◆ INPUT ◆
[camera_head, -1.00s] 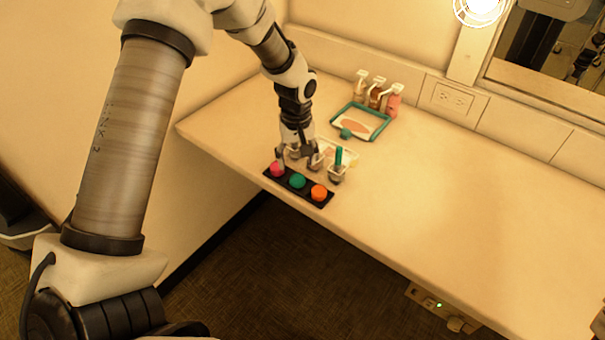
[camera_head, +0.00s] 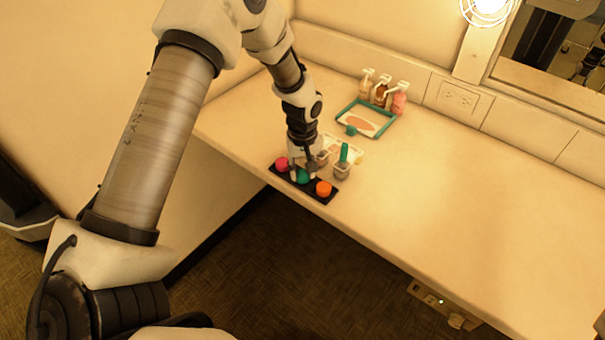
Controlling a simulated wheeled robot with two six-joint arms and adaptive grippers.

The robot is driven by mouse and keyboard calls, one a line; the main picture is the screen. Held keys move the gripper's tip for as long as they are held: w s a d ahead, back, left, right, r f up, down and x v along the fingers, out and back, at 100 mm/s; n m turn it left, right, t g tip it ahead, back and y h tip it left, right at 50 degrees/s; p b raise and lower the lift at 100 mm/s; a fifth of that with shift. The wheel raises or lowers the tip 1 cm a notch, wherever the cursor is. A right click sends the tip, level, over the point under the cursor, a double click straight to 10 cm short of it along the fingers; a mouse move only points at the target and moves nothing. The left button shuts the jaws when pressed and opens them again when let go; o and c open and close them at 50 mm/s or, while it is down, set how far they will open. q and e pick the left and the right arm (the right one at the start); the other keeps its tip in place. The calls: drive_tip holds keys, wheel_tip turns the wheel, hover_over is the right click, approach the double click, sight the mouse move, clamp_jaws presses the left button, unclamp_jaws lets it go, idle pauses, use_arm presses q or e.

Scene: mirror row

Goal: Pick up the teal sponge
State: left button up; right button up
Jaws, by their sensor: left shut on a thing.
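The teal sponge (camera_head: 303,177) is a small round piece at the middle of a black holder (camera_head: 330,198) near the table's front edge. My left gripper (camera_head: 302,170) points down at it and is shut on it, with the fingers partly covering the sponge. The sponge still appears to be at its place in the holder; I cannot tell whether it is lifted. My right gripper is not in view.
A pink sponge (camera_head: 281,163) and an orange sponge (camera_head: 323,188) sit on either side in the holder. Close behind stands a cup with a teal-handled tool (camera_head: 344,153). A teal-rimmed tray (camera_head: 385,133) and several bottles (camera_head: 380,92) stand behind. The table's right side is clear.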

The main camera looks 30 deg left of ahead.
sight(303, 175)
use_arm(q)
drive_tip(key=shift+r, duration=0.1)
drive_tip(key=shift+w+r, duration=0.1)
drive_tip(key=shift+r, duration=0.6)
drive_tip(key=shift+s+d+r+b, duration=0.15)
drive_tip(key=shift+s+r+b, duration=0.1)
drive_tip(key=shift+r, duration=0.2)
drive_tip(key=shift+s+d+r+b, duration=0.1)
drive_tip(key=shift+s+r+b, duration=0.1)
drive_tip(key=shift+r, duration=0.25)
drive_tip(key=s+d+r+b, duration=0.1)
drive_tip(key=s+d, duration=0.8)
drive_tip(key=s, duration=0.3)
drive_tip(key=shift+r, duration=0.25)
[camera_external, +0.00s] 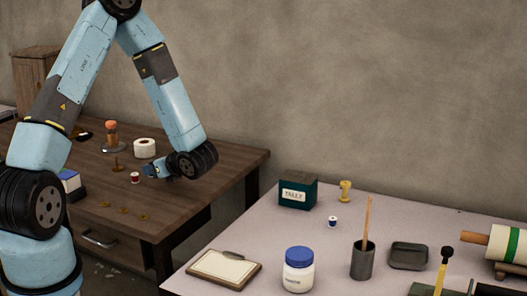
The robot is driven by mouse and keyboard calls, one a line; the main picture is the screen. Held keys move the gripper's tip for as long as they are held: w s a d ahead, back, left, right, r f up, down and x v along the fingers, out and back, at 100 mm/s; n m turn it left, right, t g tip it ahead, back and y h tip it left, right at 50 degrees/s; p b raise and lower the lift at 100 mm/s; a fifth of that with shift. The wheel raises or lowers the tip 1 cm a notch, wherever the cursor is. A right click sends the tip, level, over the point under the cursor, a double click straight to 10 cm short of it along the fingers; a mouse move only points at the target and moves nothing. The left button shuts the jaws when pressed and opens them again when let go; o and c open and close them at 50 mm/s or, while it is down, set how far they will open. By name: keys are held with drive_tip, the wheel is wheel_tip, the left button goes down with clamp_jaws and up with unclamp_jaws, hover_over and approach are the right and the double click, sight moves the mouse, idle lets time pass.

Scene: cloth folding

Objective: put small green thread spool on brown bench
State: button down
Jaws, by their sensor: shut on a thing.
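The brown bench (233,158) is the dark wooden table at the left, with a drawer in its front. My gripper (149,171) is low over the bench's right half, pointing left. It is shut on a small thing that is too small and hidden to make out. No green thread spool shows clearly anywhere in view, so the held thing is likely that spool. A small red and white spool (135,177) stands on the bench just left of my gripper. I cannot tell whether the gripper touches the bench.
The bench also bears a white roll (145,148), an orange-topped stand (111,133) and several small brass pieces near the front. On the pale table (225,240) are a teal box (298,193), a blue spool (333,221), a yellow spool (345,190) and a jar (298,275). A gap separates the tables.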

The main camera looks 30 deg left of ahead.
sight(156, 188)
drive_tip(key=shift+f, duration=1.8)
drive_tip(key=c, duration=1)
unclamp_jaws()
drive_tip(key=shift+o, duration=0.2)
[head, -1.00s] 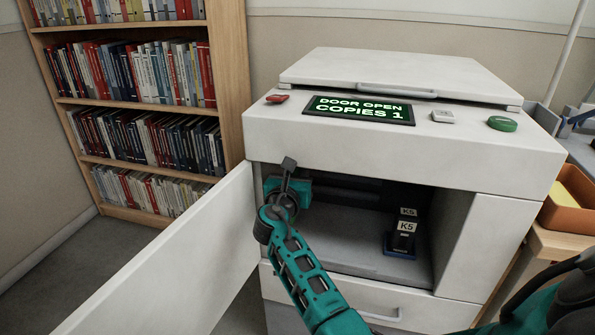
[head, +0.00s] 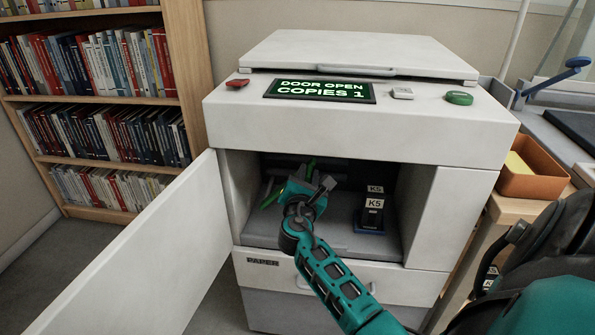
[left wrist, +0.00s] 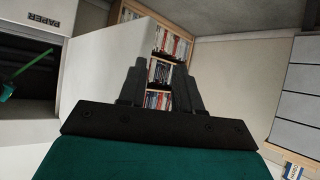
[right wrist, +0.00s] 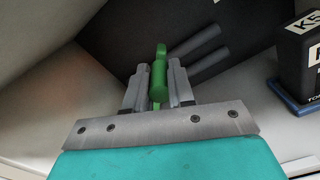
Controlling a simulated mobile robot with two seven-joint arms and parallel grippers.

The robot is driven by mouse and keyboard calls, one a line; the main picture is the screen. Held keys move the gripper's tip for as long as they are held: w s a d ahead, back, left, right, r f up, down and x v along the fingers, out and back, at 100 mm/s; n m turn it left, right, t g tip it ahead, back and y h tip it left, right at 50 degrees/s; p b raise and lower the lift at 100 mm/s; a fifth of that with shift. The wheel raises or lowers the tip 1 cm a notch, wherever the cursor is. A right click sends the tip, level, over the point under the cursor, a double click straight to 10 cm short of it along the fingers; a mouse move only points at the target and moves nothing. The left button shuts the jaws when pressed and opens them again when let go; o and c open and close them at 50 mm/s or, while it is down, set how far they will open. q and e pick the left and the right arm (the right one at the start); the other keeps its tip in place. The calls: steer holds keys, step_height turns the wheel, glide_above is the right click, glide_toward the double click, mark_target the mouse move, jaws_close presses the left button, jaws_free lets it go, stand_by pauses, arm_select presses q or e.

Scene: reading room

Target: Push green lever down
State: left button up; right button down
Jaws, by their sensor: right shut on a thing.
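The green lever (right wrist: 159,75) stands between the fingers of my right gripper (right wrist: 158,85), which is shut on it, in the right wrist view. In the head view my right gripper (head: 318,192) is inside the open compartment of the copier, at its left side. Green parts show just above and left of it, one a green bar (head: 272,194); the gripper partly hides the lever. A green bar also shows in the left wrist view (left wrist: 36,65). My left gripper (left wrist: 159,85) is open and empty, outside the copier facing the door and bookshelf.
The copier door (head: 150,250) stands open to the left. A black K5 cartridge (head: 372,212) on a blue base stands right of my right gripper. The display (head: 320,90) reads "DOOR OPEN COPIES 1". A paper drawer (head: 350,280) lies below, and an orange tray (head: 533,175) is at right.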

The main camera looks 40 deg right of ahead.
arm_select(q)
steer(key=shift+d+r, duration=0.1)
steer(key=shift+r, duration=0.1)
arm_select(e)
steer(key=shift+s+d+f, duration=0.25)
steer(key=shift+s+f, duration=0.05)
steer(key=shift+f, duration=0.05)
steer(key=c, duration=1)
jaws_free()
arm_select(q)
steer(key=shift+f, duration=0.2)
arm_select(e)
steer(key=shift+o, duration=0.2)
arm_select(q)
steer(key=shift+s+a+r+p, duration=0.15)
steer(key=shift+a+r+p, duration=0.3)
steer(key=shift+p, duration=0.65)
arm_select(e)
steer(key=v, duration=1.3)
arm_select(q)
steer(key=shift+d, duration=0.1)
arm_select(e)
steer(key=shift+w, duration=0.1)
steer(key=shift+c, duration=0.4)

◆ TASK TO CARRY OUT ◆
Print each record exactly as it stands, leaving the images out.

◆ TASK ANSWER ◆
[camera_head, -1.00s] 
[camera_head, +0.00s] 
Controlling a simulated wheeled robot with two six-joint arms and adaptive grippers.

The robot is driven by mouse and keyboard calls, one a line; the main picture is the screen. Held keys move the gripper's tip for as long as they are held: w s a d ahead, back, left, right, r f up, down and x v along the fingers, out and back, at 100 mm/s; n m turn it left, right, t g tip it ahead, back and y h tip it left, right at 50 degrees/s; p b raise and lower the lift at 100 mm/s; a fifth of that with shift. The wheel raises or lowers the tip 1 cm a notch, wherever the cursor is. A right click sends the tip, level, over the point under the cursor, a double click straight to 10 cm short of it along the fingers; a mouse move only points at the target and moves nothing. The left button shuts the jaws when pressed and opens them again when let go; o and c open and close them at 50 mm/s or, while it is down, set how far they will open. q and e pick the left and the right arm (the right one at the start); the other keeps its tip in place. The calls: drive_tip holds keys, wheel_tip turns the wheel, hover_over is the right click, approach the double click, sight the mouse move, clamp_jaws presses the left button, unclamp_jaws lets it go, idle pauses, use_arm presses q or e.

Scene: mirror row

Goal: Pick up the teal sponge
State: left button up; right button up
Jaws, by their sensor: left shut on a thing.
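The teal sponge (camera_head: 303,177) is a small round piece at the middle of a black holder (camera_head: 330,198) near the table's front edge. My left gripper (camera_head: 302,170) points down at it and is shut on it, with the fingers partly covering the sponge. The sponge still appears to be at its place in the holder; I cannot tell whether it is lifted. My right gripper is not in view.
A pink sponge (camera_head: 281,163) and an orange sponge (camera_head: 323,188) sit on either side in the holder. Close behind stands a cup with a teal-handled tool (camera_head: 344,153). A teal-rimmed tray (camera_head: 385,133) and several bottles (camera_head: 380,92) stand behind. The table's right side is clear.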

The main camera looks 30 deg left of ahead.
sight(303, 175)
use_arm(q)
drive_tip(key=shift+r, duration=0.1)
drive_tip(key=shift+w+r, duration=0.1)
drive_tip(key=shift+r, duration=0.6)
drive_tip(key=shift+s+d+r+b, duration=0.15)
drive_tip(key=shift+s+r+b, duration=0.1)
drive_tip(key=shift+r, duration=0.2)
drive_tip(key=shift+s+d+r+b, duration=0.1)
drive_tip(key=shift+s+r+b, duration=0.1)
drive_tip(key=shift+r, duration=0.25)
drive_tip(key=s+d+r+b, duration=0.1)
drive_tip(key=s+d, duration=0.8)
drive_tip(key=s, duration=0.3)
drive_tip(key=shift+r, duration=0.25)
[camera_external, +0.00s] 
The robot is driven by mouse and keyboard calls, one a line; the main picture is the screen. Held keys move the gripper's tip for as long as they are held: w s a d ahead, back, left, right, r f up, down and x v along the fingers, out and back, at 100 mm/s; n m turn it left, right, t g tip it ahead, back and y h tip it left, right at 50 degrees/s; p b raise and lower the lift at 100 mm/s; a fifth of that with shift. The wheel raises or lowers the tip 1 cm a notch, wherever the cursor is. A right click sends the tip, level, over the point under the cursor, a double click straight to 10 cm short of it along the fingers; a mouse move only points at the target and moves nothing. The left button shuts the jaws when pressed and opens them again when let go; o and c open and close them at 50 mm/s or, while it is down, set how far they will open. By name: keys are held with drive_tip, the wheel is wheel_tip, the left button goes down with clamp_jaws and up with unclamp_jaws, hover_over and approach are the right and the double click, sight moves the mouse, idle lets time pass.

Scene: cloth folding

Objective: put small green thread spool on brown bench
State: button down
Jaws, by their sensor: shut on a thing.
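The brown bench (233,158) is the dark wooden table at the left, with a drawer in its front. My gripper (149,171) is low over the bench's right half, pointing left. It is shut on a small thing that is too small and hidden to make out. No green thread spool shows clearly anywhere in view, so the held thing is likely that spool. A small red and white spool (135,177) stands on the bench just left of my gripper. I cannot tell whether the gripper touches the bench.
The bench also bears a white roll (145,148), an orange-topped stand (111,133) and several small brass pieces near the front. On the pale table (225,240) are a teal box (298,193), a blue spool (333,221), a yellow spool (345,190) and a jar (298,275). A gap separates the tables.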

The main camera looks 30 deg left of ahead.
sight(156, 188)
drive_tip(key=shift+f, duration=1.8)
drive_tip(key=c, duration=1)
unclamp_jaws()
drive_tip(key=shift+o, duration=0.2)
[head, -1.00s] 
[head, +0.00s] 
[left wrist, +0.00s] 
[right wrist, +0.00s] 
Controlling a simulated mobile robot with two seven-joint arms and parallel grippers.

The robot is driven by mouse and keyboard calls, one a line; the main picture is the screen. Held keys move the gripper's tip for as long as they are held: w s a d ahead, back, left, right, r f up, down and x v along the fingers, out and back, at 100 mm/s; n m turn it left, right, t g tip it ahead, back and y h tip it left, right at 50 degrees/s; p b raise and lower the lift at 100 mm/s; a fifth of that with shift. The wheel raises or lowers the tip 1 cm a notch, wherever the cursor is. A right click sends the tip, level, over the point under the cursor, a double click straight to 10 cm short of it along the fingers; a mouse move only points at the target and moves nothing. The left button shuts the jaws when pressed and opens them again when let go; o and c open and close them at 50 mm/s or, while it is down, set how far they will open. q and e pick the left and the right arm (the right one at the start); the other keeps its tip in place. The calls: steer holds keys, step_height turns the wheel, glide_above is the right click, glide_toward the double click, mark_target the mouse move, jaws_close presses the left button, jaws_free lets it go, stand_by pauses, arm_select presses q or e.

Scene: reading room

Target: Push green lever down
State: left button up; right button down
Jaws, by their sensor: right shut on a thing.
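The green lever (right wrist: 159,75) stands between the fingers of my right gripper (right wrist: 158,85), which is shut on it, in the right wrist view. In the head view my right gripper (head: 318,192) is inside the open compartment of the copier, at its left side. Green parts show just above and left of it, one a green bar (head: 272,194); the gripper partly hides the lever. A green bar also shows in the left wrist view (left wrist: 36,65). My left gripper (left wrist: 159,85) is open and empty, outside the copier facing the door and bookshelf.
The copier door (head: 150,250) stands open to the left. A black K5 cartridge (head: 372,212) on a blue base stands right of my right gripper. The display (head: 320,90) reads "DOOR OPEN COPIES 1". A paper drawer (head: 350,280) lies below, and an orange tray (head: 533,175) is at right.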

The main camera looks 40 deg right of ahead.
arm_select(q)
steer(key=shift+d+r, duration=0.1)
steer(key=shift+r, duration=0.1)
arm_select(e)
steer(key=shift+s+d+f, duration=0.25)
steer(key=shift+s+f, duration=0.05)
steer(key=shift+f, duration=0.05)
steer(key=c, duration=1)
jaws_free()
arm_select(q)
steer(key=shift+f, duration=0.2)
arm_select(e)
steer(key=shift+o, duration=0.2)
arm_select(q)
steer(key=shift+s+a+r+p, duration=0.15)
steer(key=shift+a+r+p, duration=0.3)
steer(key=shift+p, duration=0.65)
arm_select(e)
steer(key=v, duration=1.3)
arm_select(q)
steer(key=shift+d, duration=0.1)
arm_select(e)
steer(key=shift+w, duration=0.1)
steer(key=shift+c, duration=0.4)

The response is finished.